(Records of robot episodes)

------------------------------

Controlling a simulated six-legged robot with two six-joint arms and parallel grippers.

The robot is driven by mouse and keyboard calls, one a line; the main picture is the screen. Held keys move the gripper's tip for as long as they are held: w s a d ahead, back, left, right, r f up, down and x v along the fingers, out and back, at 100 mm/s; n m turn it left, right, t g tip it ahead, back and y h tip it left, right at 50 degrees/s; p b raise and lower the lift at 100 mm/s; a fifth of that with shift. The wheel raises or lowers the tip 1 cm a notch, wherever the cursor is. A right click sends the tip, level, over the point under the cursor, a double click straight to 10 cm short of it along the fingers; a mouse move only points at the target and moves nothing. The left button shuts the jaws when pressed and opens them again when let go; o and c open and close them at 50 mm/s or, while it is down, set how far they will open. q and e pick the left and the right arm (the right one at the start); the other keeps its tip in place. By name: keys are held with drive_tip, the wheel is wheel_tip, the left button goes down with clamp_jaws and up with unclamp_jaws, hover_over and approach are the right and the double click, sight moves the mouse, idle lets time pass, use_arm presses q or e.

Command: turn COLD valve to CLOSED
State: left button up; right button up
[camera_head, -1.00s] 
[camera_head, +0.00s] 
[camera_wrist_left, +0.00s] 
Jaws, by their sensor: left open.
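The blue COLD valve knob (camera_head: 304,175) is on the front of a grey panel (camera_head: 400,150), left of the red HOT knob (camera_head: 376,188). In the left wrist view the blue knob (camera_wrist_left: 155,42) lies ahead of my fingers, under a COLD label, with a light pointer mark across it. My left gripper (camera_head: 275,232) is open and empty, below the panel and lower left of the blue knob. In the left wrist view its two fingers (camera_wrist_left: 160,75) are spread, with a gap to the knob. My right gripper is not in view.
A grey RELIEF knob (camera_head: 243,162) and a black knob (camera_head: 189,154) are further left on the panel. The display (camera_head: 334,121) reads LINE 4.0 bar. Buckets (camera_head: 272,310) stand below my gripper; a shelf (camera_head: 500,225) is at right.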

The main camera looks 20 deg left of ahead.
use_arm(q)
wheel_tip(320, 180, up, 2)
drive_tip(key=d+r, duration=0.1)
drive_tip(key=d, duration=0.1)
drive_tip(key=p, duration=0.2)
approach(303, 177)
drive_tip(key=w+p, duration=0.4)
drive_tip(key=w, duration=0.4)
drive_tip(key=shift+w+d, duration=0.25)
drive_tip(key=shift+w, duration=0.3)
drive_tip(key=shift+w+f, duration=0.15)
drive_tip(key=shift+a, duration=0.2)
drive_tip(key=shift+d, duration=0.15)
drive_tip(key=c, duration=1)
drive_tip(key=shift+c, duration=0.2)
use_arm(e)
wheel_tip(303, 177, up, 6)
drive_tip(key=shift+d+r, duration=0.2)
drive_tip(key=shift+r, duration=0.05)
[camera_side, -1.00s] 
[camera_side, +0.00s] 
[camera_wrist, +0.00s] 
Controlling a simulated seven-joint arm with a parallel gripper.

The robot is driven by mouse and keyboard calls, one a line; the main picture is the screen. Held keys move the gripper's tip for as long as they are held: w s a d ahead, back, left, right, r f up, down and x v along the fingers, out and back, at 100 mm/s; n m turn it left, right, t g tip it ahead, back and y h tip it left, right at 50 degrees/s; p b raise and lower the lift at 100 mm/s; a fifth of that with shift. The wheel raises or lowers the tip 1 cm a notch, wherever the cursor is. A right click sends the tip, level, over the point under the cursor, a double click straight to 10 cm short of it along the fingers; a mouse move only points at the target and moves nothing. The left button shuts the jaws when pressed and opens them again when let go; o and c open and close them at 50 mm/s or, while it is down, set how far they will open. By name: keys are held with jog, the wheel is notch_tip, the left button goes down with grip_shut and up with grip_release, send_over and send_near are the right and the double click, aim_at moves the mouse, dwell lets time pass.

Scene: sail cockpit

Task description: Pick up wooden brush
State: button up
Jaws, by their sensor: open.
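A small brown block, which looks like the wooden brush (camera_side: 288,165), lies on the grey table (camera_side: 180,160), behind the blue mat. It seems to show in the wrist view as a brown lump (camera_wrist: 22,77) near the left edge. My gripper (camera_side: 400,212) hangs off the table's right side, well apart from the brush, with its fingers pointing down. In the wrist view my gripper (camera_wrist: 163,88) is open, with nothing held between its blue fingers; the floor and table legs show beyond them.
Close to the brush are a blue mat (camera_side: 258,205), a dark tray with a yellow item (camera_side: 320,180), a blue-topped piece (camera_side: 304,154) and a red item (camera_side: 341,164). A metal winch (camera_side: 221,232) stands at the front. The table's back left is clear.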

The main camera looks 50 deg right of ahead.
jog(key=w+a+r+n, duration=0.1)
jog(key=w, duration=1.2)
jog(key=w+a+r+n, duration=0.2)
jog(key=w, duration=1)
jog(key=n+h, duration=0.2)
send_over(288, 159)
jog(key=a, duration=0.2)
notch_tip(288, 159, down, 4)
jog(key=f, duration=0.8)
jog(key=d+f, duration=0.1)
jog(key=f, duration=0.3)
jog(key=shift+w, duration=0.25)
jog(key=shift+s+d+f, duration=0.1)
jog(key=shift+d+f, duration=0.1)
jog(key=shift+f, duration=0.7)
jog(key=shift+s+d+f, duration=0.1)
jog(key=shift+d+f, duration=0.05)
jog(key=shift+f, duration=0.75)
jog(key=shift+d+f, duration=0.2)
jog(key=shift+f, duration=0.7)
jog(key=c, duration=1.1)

------------------------------

→ EXERCISE PROMPT:
Starting at the line that contains "Command: turn COLD valve to CLOSED", repeat each line exactly, and stop after the line that contains "[camera_wrist_left, +0.00s]".

→ FULL SOLUTION:
Command: turn COLD valve to CLOSED
State: left button up; right button up
[camera_head, -1.00s] 
[camera_head, +0.00s] 
[camera_wrist_left, +0.00s] 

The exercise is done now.